Me senti violentado, desrespeitado e impedido de exercer a minha profissão. (...) [O desembargador] falou que aquilo não se tratava de um preconceito racial ou religioso, mas que era uma questão de respeito à corte. Ele chegou a falar que se eu tivesse trazido uma beca mais composta, que 'eles não perceberiam'. Acho que ele se referiu às minhas guias, certamente.
Gustavo Coutinho, advogado

O que a corte justificou

Ao UOL, o juiz desembargador Fabrício Fontoura Bezerra disse que o advogado entrou no tribunal usando calça e camisa brancas e um "turbante", e não terno e gravata. Disse ter ouvido as explicações sobre a tradição religiosa. No entanto, a decisão foi unânime em relação à obrigatoriedade de vestimenta formal para a explanação da defesa. "Destaquei o respeito às religiões e ao eventual acolhimento de entendimento contrário pelo Colegiado", disse.

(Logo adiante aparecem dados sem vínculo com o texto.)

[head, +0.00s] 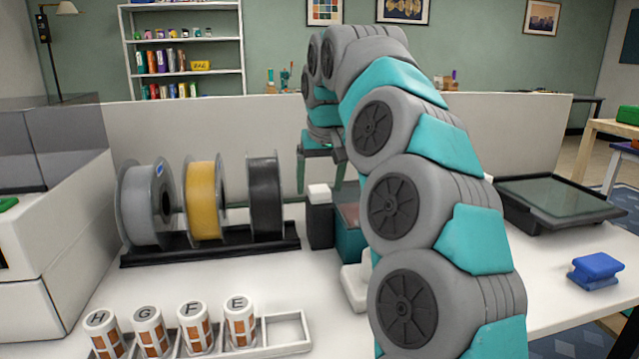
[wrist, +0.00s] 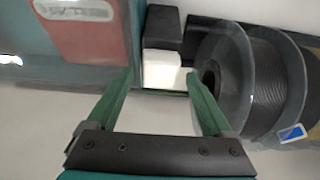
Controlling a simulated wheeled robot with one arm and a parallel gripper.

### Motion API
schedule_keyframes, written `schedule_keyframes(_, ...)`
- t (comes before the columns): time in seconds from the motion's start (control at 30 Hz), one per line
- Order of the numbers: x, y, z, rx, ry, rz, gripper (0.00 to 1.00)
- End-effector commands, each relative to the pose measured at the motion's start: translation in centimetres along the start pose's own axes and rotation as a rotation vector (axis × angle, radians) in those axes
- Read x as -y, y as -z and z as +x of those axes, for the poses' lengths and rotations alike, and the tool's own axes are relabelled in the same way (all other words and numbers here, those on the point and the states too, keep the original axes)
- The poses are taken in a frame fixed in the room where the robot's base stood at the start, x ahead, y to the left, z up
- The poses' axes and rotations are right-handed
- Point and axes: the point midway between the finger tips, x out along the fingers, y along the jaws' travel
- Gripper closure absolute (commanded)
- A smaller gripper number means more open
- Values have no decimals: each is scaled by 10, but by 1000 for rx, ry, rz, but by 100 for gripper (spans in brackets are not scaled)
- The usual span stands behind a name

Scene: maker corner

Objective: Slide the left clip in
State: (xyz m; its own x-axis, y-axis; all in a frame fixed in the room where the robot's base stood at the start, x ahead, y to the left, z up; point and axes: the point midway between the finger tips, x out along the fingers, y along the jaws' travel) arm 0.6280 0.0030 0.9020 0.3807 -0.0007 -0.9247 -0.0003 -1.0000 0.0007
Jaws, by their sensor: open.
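My gripper (head: 320,188) is open and points down at the back of the table. In the wrist view its green fingertips (wrist: 160,77) are on either side of a small white block (wrist: 162,58), with gaps between. The block also shows in the head view (head: 319,191) as a white top on a dark upright post (head: 320,226). The post stands against a teal box (head: 349,242) with a reddish top panel (wrist: 88,30). The white block may be the left clip; I cannot tell for sure. My arm hides the box's right side.
A black spool (head: 265,197) stands close left of the post on a dark rack (head: 215,247), beside yellow (head: 203,200) and grey (head: 147,203) spools. A white tray (head: 285,332) holds lettered canisters. A glass-topped black frame (head: 555,203) and blue block (head: 596,270) are at right.

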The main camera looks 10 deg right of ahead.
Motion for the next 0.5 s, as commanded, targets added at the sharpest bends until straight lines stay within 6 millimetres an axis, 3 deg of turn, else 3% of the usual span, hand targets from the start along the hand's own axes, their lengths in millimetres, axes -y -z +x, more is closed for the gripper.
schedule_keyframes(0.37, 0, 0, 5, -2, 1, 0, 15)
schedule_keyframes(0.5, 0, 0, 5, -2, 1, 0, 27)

Foi assegurado ao ilustre advogado a oportunidade de apresentar naquela oportunidade um áudio a ser ouvido em sessão pelos desembargadores votantes; ou mesmo o seu adiamento do julgamento para depois do período em que deve usar as vestimentas próprias da religião escolhida. Porém, considerando que ainda deverá usá-la por três meses, declinou a sugestão e repassou o exercício da palavra.
Fabrício Fontoura Bezerra, desembargador

Coutinho disse ao UOL que preferiu não adiar a defesa para não prejudicar o cliente. "Optamos que ela [advogada parceira] fizesse essa defesa. Mas, de certa forma, ele já foi prejudicado porque eu acompanho o caso do cliente desde o início", explica.

Ao UOL, o TJDFT disse que não iria se pronunciar sobre o caso.

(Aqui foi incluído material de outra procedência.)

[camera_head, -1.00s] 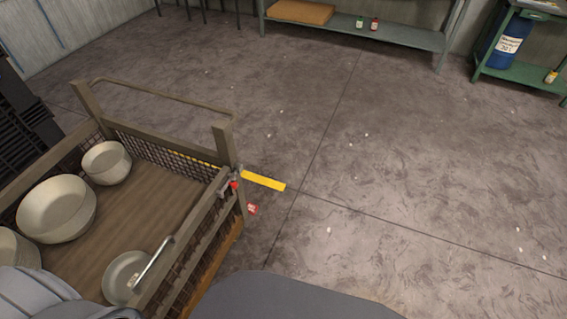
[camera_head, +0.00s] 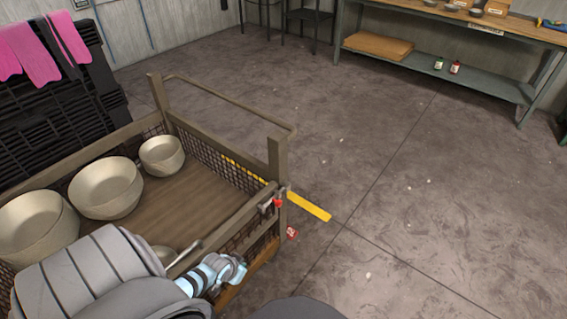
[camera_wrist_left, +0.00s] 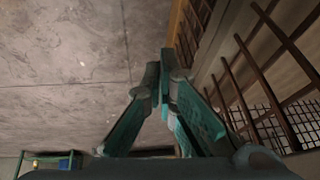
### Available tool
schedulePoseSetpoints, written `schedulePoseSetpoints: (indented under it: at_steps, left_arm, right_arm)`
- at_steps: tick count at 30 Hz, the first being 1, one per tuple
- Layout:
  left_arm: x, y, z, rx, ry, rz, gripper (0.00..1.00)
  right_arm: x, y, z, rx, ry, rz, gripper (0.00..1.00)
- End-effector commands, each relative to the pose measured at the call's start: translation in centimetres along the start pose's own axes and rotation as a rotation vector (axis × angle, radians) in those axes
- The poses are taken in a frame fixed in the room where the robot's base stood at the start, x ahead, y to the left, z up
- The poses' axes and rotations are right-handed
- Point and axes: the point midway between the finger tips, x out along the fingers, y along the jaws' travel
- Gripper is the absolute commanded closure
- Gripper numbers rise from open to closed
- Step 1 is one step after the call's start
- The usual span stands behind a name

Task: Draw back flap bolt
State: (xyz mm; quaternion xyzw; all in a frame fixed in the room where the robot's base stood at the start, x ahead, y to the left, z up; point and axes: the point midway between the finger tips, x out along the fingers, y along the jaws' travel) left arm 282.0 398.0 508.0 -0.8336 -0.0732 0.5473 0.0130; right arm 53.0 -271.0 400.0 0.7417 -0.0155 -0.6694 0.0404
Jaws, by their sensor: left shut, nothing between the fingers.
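A mesh-sided crate (camera_head: 276,158) stands at left in the head view. Near its front right corner post a small grey bolt fitting with a red part (camera_head: 277,203) sits on top of the front side. A red tag (camera_head: 292,233) shows lower, by the same corner. My left gripper (camera_head: 232,273) is outside the front side, left of and below the bolt, apart from it. In the left wrist view its fingers (camera_wrist_left: 162,72) are shut and empty, beside the crate's slatted side (camera_wrist_left: 248,75). My right gripper is not in view.
Several pale bowls (camera_head: 105,188) stand inside the crate. A thin light bar (camera_head: 184,258) lies at the front rim, partly hidden by my arm. The floor (camera_head: 420,220) at right is clear. A workbench (camera_head: 440,75) stands behind.

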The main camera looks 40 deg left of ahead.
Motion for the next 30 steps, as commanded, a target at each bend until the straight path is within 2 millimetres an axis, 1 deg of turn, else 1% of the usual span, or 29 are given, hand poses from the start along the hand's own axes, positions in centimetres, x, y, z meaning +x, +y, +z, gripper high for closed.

O que diz o regimento do tribunal

O regimento do TJDF diz que os advogados têm que estar com vestes compatíveis com a dignidade da profissão, com respeito à corte e compatíveis com a liturgia. Não há menção às cores que podem ser usadas, embora haja uma padronização por tons escuros.

Também não há menção a algum tipo de proibição do uso de símbolos religiosos, como guia ou terço. "O regimento interno do TJ trata apenas uso de beca e traje civil completo", explica Newton Rubens, diretor de Prerrogativas da OAB/DF (Ordem dos Advogados do Brasil do Distrito Federal).

A padronização das vestimentas dentro dos tribunais é tema recorrente no direito. O cientista político e advogado especialista em direito constitucional, Nauê Azevedo, também lembra que, até pouco tempo atrás, mulheres eram impedidas de usar calças em tribunais.

Os tribunais ainda possuem algumas dificuldades para equilibrar a expressão religiosa de algumas matrizes e a não banalização da liturgia necessária em seus espaços. Pode ser uma oportunidade para que os magistrados e magistradas façam um debate mais profundo sobre isso e encontrem uma forma de adaptar o regimento interno de modo razoável, que não permita a supressão de práticas religiosas e também não afete a liturgia do Judiciário.